Directive: Output only the lines from the one holding "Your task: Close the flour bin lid" to the end of the data below, please, copied exactly.

Stored items from a collection:

※ ※ ※

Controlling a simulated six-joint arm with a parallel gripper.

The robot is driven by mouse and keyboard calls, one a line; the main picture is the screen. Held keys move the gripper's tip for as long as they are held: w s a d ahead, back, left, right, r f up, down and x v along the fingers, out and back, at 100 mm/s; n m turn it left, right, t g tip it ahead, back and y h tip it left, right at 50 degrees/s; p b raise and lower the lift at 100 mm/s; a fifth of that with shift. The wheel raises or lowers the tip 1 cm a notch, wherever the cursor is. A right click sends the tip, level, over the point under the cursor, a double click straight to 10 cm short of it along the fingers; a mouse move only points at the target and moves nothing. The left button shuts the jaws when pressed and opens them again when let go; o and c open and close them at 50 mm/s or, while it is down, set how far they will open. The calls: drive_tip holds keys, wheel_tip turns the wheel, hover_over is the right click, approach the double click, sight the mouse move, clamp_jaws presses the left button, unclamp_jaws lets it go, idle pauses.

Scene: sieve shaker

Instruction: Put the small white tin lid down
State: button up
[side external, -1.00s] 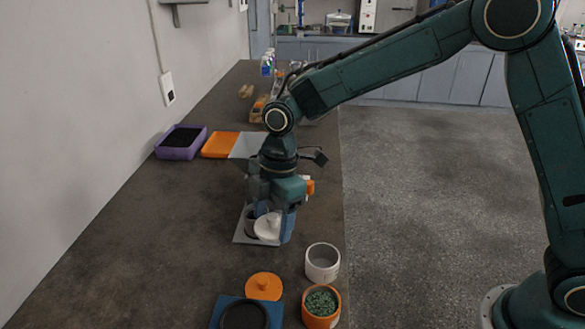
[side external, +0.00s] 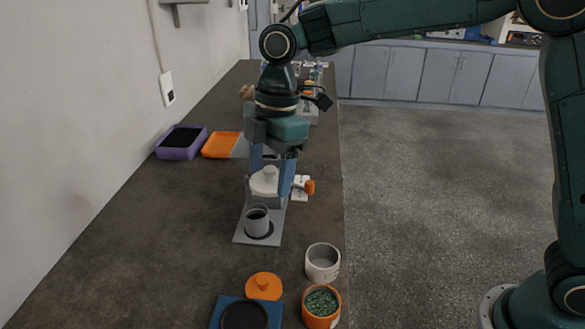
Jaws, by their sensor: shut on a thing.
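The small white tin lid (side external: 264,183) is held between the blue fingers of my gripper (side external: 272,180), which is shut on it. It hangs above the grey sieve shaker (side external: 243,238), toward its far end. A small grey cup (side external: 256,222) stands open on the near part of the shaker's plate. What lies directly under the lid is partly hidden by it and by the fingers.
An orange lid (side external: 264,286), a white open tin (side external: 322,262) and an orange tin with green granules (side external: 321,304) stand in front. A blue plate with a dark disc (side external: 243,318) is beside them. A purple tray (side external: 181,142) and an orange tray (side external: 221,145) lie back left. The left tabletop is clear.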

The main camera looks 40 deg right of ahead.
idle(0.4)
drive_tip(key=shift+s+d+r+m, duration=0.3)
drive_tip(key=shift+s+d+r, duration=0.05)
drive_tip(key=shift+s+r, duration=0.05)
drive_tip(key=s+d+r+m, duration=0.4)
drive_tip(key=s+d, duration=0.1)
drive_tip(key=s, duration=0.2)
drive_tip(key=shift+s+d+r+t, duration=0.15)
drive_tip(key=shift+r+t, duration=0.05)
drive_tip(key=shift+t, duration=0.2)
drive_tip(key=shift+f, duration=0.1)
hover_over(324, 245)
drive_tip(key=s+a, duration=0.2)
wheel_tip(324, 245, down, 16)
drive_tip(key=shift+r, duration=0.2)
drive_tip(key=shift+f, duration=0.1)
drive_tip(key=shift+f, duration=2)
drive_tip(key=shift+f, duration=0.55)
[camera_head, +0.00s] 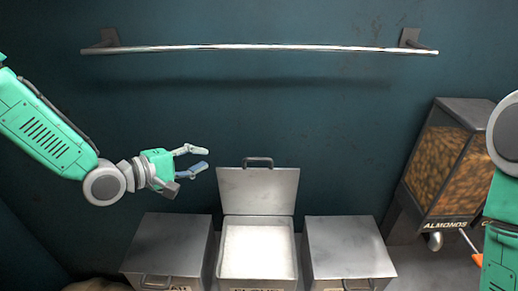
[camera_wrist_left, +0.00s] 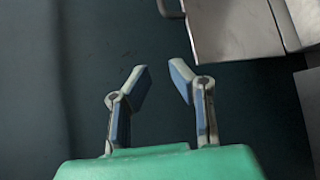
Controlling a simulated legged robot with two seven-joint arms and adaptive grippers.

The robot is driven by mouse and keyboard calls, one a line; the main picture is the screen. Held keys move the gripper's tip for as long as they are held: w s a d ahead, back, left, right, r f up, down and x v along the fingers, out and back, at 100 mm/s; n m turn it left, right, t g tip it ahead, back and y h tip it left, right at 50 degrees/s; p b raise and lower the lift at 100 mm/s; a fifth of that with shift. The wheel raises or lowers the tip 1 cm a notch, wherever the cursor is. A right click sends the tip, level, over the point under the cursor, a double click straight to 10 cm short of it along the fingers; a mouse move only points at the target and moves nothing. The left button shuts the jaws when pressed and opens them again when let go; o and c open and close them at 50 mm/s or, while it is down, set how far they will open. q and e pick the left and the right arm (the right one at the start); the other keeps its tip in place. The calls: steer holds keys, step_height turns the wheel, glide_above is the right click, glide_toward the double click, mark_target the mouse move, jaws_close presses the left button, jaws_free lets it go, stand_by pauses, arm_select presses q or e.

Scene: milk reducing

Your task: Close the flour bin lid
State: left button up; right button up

※ ※ ※

Task result:
Your task: Close the flour bin lid
State: left button up; right button up

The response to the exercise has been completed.